_Exercise objective_: In the entries that follow, the first line to write out is the one containing "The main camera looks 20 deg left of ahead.", and the last is the one containing "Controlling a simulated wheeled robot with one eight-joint". Reproduce that stretch exactly, with nothing before or after it.

----- Rows -----

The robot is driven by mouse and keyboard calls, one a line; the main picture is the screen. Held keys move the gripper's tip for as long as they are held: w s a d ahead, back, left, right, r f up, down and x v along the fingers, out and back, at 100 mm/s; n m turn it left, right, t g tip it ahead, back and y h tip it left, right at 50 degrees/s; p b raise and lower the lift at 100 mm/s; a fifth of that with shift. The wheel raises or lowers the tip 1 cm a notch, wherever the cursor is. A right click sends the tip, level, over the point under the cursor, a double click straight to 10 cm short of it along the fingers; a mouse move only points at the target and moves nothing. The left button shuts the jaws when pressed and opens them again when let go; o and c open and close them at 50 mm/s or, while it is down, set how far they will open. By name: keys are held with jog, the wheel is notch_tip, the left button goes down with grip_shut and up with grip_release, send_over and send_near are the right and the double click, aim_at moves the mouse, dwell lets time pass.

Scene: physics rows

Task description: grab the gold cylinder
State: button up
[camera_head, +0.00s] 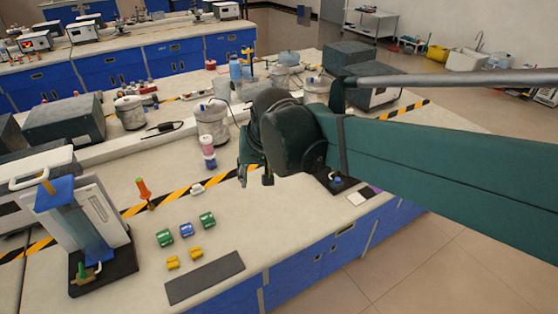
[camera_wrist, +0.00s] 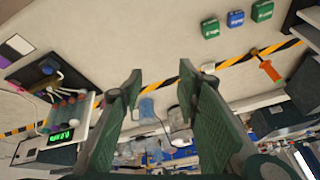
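I cannot make out a gold cylinder for certain in either view. In the head view, my gripper (camera_head: 257,174) hangs above the bench top, pointing down, with the arm reaching in from the right. In the wrist view, my gripper (camera_wrist: 159,73) is open, its two green fingers wide apart with nothing between them. The wrist view shows a dark stand (camera_wrist: 45,78) with a blue part at the left, partly above a device with a green display (camera_wrist: 60,137). My arm hides part of the bench in the head view.
Green and blue blocks (camera_head: 186,230), yellow blocks (camera_head: 172,262) and a dark grey strip (camera_head: 205,277) lie near the bench front. A pink-and-white bottle (camera_head: 208,152) and grey pots (camera_head: 212,122) stand behind. Bare bench lies between.

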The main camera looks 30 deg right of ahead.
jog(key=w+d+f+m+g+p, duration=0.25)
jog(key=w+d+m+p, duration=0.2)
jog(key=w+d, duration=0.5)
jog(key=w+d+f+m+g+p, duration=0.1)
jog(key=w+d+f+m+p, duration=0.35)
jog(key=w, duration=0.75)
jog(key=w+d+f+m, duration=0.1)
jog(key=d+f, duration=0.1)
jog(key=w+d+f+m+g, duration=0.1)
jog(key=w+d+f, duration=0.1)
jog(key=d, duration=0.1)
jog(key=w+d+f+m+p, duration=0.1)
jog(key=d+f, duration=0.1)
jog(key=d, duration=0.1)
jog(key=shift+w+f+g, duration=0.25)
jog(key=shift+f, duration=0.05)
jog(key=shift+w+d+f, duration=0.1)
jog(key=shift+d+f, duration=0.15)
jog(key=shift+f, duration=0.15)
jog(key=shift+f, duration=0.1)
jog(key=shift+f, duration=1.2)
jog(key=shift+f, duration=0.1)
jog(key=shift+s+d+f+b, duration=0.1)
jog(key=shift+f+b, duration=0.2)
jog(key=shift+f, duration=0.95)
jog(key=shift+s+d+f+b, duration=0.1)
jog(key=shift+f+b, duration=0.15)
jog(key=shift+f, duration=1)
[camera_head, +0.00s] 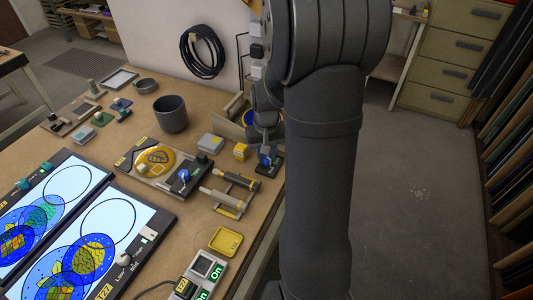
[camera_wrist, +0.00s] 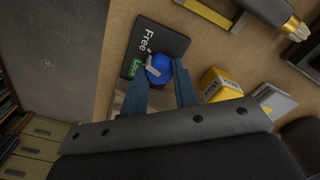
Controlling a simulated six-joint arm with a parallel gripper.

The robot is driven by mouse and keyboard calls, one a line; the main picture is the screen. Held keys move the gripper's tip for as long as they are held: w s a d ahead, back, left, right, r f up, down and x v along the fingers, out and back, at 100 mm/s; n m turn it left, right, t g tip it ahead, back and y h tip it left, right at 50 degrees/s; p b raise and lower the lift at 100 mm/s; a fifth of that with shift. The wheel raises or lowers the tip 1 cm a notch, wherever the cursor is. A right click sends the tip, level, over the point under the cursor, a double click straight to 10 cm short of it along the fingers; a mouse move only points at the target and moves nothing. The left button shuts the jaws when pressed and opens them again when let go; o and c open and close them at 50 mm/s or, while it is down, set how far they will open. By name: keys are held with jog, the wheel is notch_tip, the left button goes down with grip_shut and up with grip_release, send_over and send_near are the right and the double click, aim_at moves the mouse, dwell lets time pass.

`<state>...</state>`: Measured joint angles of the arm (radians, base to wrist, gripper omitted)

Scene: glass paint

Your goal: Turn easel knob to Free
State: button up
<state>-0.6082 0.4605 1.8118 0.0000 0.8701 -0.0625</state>
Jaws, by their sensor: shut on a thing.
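The easel knob (camera_wrist: 160,62) is round and blue with a light grey pointer. It sits on a black plate (camera_wrist: 174,46) marked Free in white and Lock in green. The pointer's end lies on the side of the green Lock word. My gripper (camera_wrist: 160,78) has its two blue-grey fingers on either side of the knob and is shut on it. In the camera_head view the black plate (camera_head: 272,170) is at the table's right edge, and my arm covers part of that area.
A yellow block (camera_wrist: 222,84) and a grey block (camera_wrist: 272,100) stand close beside the knob plate. Handled tools on a rack (camera_head: 229,196) lie nearer the front. A second blue-knobbed panel (camera_head: 178,185) is to the left. Bare floor lies beyond the table's edge.

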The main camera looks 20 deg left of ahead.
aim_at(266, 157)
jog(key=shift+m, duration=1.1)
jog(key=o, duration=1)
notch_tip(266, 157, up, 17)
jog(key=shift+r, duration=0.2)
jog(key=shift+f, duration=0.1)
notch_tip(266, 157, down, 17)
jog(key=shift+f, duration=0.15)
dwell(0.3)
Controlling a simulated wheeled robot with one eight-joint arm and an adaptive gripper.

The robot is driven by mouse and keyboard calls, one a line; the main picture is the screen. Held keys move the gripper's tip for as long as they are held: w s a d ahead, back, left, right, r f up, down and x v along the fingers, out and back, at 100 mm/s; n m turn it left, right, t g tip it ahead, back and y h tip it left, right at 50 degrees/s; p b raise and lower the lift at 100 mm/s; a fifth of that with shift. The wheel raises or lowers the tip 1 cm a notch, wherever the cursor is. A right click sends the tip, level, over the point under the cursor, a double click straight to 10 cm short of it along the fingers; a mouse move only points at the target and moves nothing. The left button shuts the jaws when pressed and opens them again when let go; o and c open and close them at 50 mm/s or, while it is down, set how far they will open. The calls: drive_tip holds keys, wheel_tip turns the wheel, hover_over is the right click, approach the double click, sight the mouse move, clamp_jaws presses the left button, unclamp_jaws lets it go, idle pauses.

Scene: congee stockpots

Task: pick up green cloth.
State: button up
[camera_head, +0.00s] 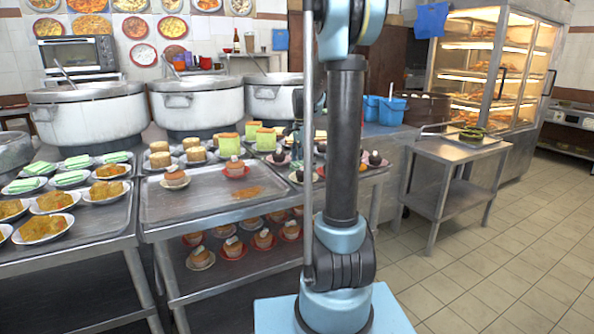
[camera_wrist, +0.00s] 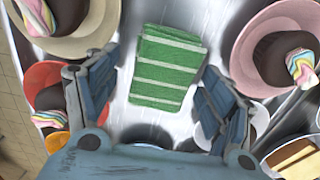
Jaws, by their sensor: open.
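The green cloth (camera_wrist: 167,67) with white stripes shows in the wrist view, lying flat and folded on a shiny metal surface. My gripper (camera_wrist: 162,66) is open, with one blue finger on each side of the cloth. Clear metal shows between each finger and the cloth, and I cannot tell how high the fingers are above it. In the head view my arm stands in front of the middle of the counter, and I cannot make out this cloth there.
In the wrist view, chocolate desserts on a pink plate (camera_wrist: 245,55), a cream plate (camera_wrist: 75,40) and an orange-red plate (camera_wrist: 40,80) crowd the cloth. The head view shows stockpots (camera_head: 197,103), a tray of desserts (camera_head: 205,197) and a low steel table (camera_head: 455,152). The right floor is clear.

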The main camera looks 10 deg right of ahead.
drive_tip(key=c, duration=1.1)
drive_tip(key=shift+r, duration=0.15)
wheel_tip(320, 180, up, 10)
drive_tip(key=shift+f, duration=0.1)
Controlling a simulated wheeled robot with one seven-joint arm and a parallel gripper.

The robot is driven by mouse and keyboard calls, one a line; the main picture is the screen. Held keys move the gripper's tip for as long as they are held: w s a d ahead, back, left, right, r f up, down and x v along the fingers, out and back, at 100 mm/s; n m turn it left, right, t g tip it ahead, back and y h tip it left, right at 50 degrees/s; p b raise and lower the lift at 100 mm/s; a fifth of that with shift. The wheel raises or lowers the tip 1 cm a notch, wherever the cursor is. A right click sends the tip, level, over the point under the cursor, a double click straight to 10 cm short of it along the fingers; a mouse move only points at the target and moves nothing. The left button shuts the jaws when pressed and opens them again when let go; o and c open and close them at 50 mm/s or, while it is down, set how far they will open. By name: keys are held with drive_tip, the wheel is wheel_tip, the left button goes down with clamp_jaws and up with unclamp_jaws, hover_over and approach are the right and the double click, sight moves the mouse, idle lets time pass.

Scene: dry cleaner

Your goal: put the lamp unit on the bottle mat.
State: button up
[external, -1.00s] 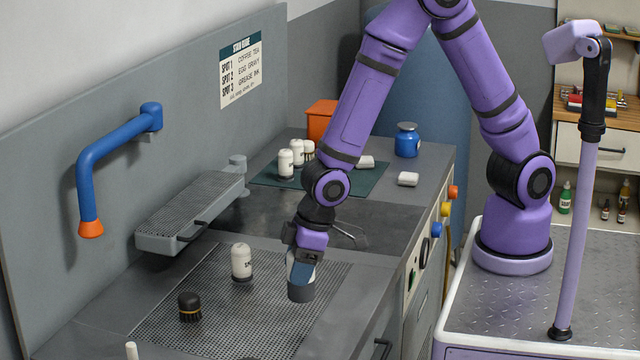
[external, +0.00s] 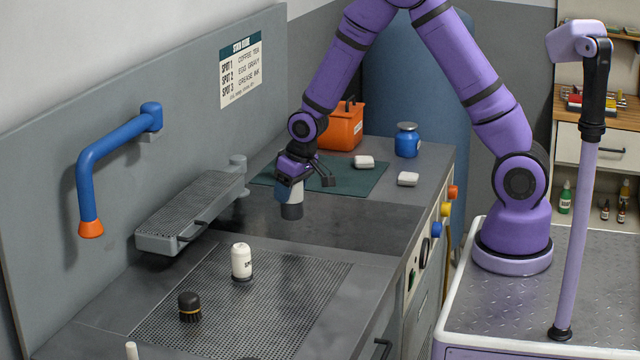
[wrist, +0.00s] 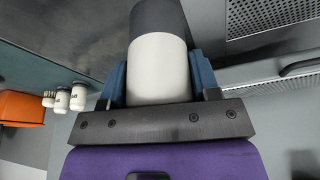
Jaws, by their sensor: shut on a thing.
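The lamp unit (external: 292,211), a cylinder with a pale body and a dark grey end, is held upright, dark end down. In the wrist view the lamp unit (wrist: 160,68) sits between the blue fingers. My gripper (external: 290,186) is shut on it and holds it above the dark counter section, near the front edge of the bottle mat. The bottle mat (external: 358,180) is a flat dark green sheet at the back of the counter. My arm hides part of it. White bottles (wrist: 78,96) show at the left in the wrist view; my arm hides them in the external view.
An orange box (external: 343,128) and a blue jar (external: 407,140) stand behind the mat.

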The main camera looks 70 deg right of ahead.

-----

_Answer_:
The main camera looks 20 deg left of ahead.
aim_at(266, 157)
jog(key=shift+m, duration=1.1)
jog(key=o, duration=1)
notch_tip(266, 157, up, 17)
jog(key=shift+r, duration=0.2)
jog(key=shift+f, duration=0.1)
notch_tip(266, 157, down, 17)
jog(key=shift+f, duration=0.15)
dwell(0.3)
Controlling a simulated wheeled robot with one eight-joint arm and an adaptive gripper.

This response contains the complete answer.